┏━━

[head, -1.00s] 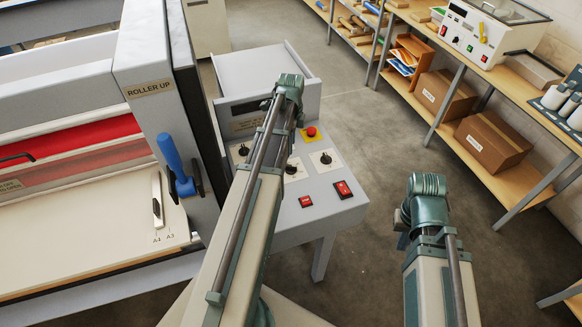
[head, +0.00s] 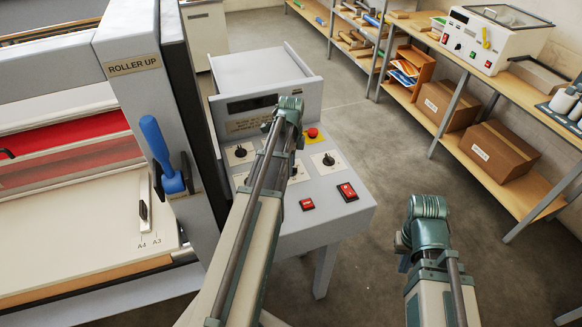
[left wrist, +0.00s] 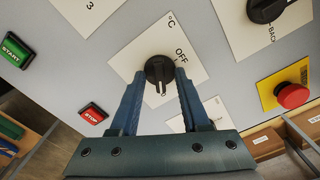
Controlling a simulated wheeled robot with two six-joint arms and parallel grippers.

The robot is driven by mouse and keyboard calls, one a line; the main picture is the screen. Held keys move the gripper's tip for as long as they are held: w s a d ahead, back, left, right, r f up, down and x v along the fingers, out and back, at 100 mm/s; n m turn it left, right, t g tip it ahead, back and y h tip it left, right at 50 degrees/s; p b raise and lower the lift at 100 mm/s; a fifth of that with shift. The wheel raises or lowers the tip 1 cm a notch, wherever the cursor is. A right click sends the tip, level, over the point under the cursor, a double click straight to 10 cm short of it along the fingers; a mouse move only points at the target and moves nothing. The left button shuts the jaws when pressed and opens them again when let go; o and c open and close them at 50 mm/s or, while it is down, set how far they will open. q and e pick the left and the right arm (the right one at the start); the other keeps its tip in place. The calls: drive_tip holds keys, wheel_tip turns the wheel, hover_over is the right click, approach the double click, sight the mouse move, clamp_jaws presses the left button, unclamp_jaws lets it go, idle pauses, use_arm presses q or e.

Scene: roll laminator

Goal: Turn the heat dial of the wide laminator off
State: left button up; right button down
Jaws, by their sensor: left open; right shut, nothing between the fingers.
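In the left wrist view, a black dial (left wrist: 159,69) sits on a cream plate marked °C and OFF (left wrist: 190,78). My left gripper (left wrist: 167,76) is open, with its blue fingers on either side of this dial. I cannot tell whether they touch it. In the head view my left gripper (head: 290,108) is over the control console (head: 325,213) of the wide laminator, and its fingertips are hidden. My right gripper (head: 428,207) is shut and empty, to the right of the console and apart from it.
A red emergency stop (head: 313,132) and other dials (head: 328,159) are close by on the console. Two red switches (head: 347,191) sit at its front. A blue lever (head: 161,150) stands at its left. Shelving with boxes (head: 497,152) is at the right. The floor between is clear.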

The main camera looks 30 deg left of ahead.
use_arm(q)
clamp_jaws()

┗━━

The line with "Goal: Turn the" marks the start and the line with "State: left button up; right button down" marks the end; transcribe every line in that stretch, unchanged.

§ **TASK ANSWER**
Goal: Turn the heat dial of the wide laminator off
State: left button up; right button down

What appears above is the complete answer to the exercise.